On the other hand, it was also reported that bola-form type amides derived from l-isoleucine and l-valine exhibited high gelation capability in organic solvents [18]. We next synthesized three gelators, Bis-(Et-Ile)-C12, Bis(Z-Ile)-C12, and Bis(Z-Val)-C12, and then examined gelation with these gelators in acetonitrile without colloidal crystals. MCG of Bis(Z-Val)-C12 was 0.32 wt%, while those of Bis-(Et-Ile)-C12 and Bis(Z-Ile)-C12 were, respectively, 0.43 wt%. Thus, we examined the gelation with Bis(Z-Val)-C12 in P(MA-ST)/SiO2 acetonitrile suspension. In Fig. 3, the phase diagram of colloidal crystallization and gelation of P(MA-ST)/SiO2 acetonitrile suspension with Bis(Z-Val)-C12 was shown. Although Bis(Z-Val)-C12 showed higher capability for gelation than Z-Ile-C18, the overlapped area in gelation and colloidal crystallization with Bis(Z-Val)-C12 is more narrow than that with Z-Ile-C18. According to these diagrams, it was recognized that Z-Ile-C18 gave stable physical gels including colloidal crystals, as compared with Bis(Z-Val)-C12.

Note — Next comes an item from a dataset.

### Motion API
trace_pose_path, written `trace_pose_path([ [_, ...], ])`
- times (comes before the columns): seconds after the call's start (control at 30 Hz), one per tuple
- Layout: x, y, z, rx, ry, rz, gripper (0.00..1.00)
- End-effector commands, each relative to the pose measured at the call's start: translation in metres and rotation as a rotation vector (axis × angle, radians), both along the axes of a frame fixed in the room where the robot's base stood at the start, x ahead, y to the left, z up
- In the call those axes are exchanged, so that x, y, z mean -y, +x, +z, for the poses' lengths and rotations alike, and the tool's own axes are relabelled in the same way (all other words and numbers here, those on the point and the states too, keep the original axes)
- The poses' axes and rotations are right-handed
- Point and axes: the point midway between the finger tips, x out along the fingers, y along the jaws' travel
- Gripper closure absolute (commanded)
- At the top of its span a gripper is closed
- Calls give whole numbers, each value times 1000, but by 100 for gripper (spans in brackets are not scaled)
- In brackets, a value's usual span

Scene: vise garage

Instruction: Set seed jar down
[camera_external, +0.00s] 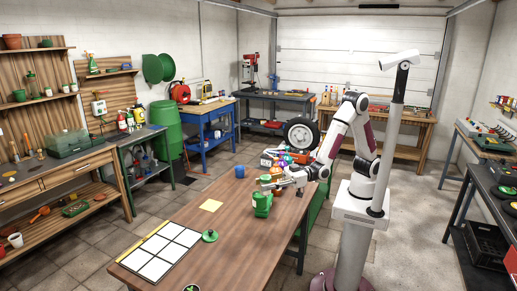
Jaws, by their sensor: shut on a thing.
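My gripper (269,186) is over the far part of the wooden table (205,237), shut on a thing that is too small to make out clearly and that I take to be the seed jar. A green object (262,205) shows right below the fingertips. I cannot tell whether it is the held jar or a separate thing on the table, nor whether the held thing touches the tabletop.
A white-squared board (160,252), a green knobbed piece (210,236) and a yellow square (211,205) lie on the near and middle table. A blue cup (240,171) stands at the far left edge. Several colourful items crowd the far end. Bare wood surrounds the yellow square.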

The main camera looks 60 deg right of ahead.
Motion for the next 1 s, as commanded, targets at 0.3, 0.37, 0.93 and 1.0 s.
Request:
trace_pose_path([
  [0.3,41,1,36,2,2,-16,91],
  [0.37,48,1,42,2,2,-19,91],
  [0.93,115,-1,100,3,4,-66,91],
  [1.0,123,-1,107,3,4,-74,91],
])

In Fig. 4, a typical reflection spectrum of colloidal crystals in the gel obtained by Z-Ileu-C18 at ϕ=0.141 was shown along with that in the suspension before gelation. The reflection peak of colloidal crystals in the gel was scarcely sifted from that in acetonitrile suspension but became slightly broad. From these spectra, the intersphere space and the size of crystallite in gel were estimated to be 234 nm and 5.5 μm, respectively, while those in the suspension were 235 nm and 10.0 μm. This result suggested that gelling took place relatively homogeneously, in spite of making colloidal crystal size small. In the case of Bis(Z-Val)-C12 system at ϕ=0.103, Bragg reflection peak also appeared at mostly same wave number, 590 nm, as that of the suspension, but slightly broadening the peak (Fig. 5). In this case, the intersphere space and the size of crystallite of colloidal crystals in the gel were estimated to be 264 nm and 11.5 μm, respectively, being comparable those of the suspension, 265 nm and 18.5 μm. Therefore, it was found out that a gelator exhibiting high gelation capability could preserve colloidal crystal structure in formed gel. The reason for property difference between Z-Ile-C18 and Bis(Z-Val)-C12 presumably comes from difference between mono- and di-binding site for formation of fiber-like network via hydrogen bonding among molecules. A gelator to Z-Ile-C18, however, was also recognized to be an effective one in terms of gelation ability of colloidal crystals in wide range of P(MA-ST)/SiO2 volume fraction.
In conclusion, the addition of alkyl amide derivatives having l-isoleucine or l-valine moiety to polymer-grafted silica suspension in acetonitrile gave gels preserved colloidal crystal structure. A gelator exhibiting high capability for gelation, such as Bis(Z-Val)-C12, allowed the gel to preserve its colloidal crystal structure without distortion and much destruction during gelling process. Gels obtained here were not too hard enough to apply to optical materials, and further investigation on solidification of the gel is now in progress.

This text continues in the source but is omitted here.